Há tempos, encontrei um capelão militar que fundou nesta Província uma Missão de Leigos: o célebre jesuíta Rev. Pe. Manuel Pires da Silva. Contou-me ele que, em determinada região, onde, antes, os nativos fugiam aos missionários religiosos, os leigos começaram a penetrar e habilmente cativaram as simpatias daquela gente atemorizada, através de ensinamentos diversos e interessantes. Daí à catequese, não foi muito, e assim se abriu para aquele povo desconfiado o caminho da luz cristã. Em muitos outros pontos, embora não com tão esmerada organização, se está a exercer também acção meritória através de elementos militares, chegando a haver casos de ensino técnico profissional.
O Dr. Pinheiro da Silva, Secretário Provincial para a Educação, tem desenvolvido notável trabalho no campo escolar, destacando-se, em particular, a obra das cantinas, inovação que muito veio trazer de bem à juventude angolana. É com grande consolação que se verifica o maior êxito nas suas visitas por terras onde o terrorismo dominou, e que agora são iluminadas por este sol novo do ressurgimento angolano. Os Estudos Gerais Universitários são uma prova convincente desse renascer das cinzas. Não foi em vão que esse português teimoso sulcou as águas, deixando para trás tudo o que tinha de seu e de mais amado, e de armas na mão aqui velo lutar... e morrer. Não foi em vão, e não o será persistir ainda nessa luta que nos travam, e onde quer que ela rebente. Os braços que seguram as espingardas também saberão sustentar a Cruz, e hão-de levantá-la sempre bem alto, como o fizeram os portugueses teimosos de antanho. E as vidas em holocausto dos que caem pela Pátria, aos golpes traiçoeiros do inimigo, são bem o grito da generosidade do Povo Lusitano.
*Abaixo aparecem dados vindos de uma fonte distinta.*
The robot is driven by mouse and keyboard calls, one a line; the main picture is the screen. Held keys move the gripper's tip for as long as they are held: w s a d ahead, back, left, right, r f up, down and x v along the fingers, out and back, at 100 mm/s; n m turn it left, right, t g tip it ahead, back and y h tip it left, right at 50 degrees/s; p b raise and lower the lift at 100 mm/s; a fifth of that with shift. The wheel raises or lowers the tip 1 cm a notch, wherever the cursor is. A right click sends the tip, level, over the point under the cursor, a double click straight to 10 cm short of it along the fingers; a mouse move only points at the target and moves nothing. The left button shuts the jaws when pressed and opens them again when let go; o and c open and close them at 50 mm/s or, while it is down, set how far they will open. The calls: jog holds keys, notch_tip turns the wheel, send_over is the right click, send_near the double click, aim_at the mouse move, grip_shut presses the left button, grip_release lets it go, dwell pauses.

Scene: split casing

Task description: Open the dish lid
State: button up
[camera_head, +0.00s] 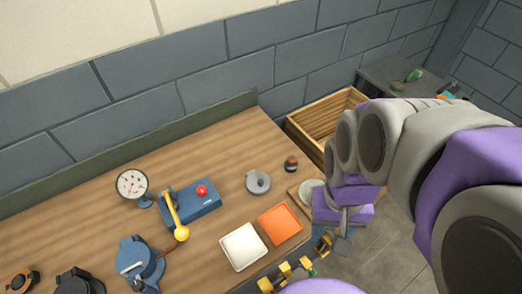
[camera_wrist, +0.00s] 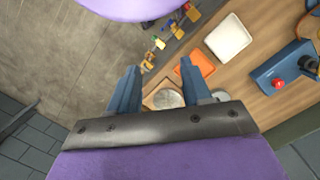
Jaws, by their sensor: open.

A Nação, ferida, saberá levantar-se e retomar com mais vigor a sua vocação histórica. Um povo que é experimentado pelo sangue derramado na luta, ganha uma nova vitalidade. A guerra que sobre nós caiu ainda dura! Na Guiné e em Angola, o inimigo ainda espreita e ataca. Mas um ar fresco de manhã primaveril se faz sentir depois de uma noite escura e tremenda. O sol da caridade de Cristo desponta novamente, e rasga as trevas do ódio, que perverte as almas.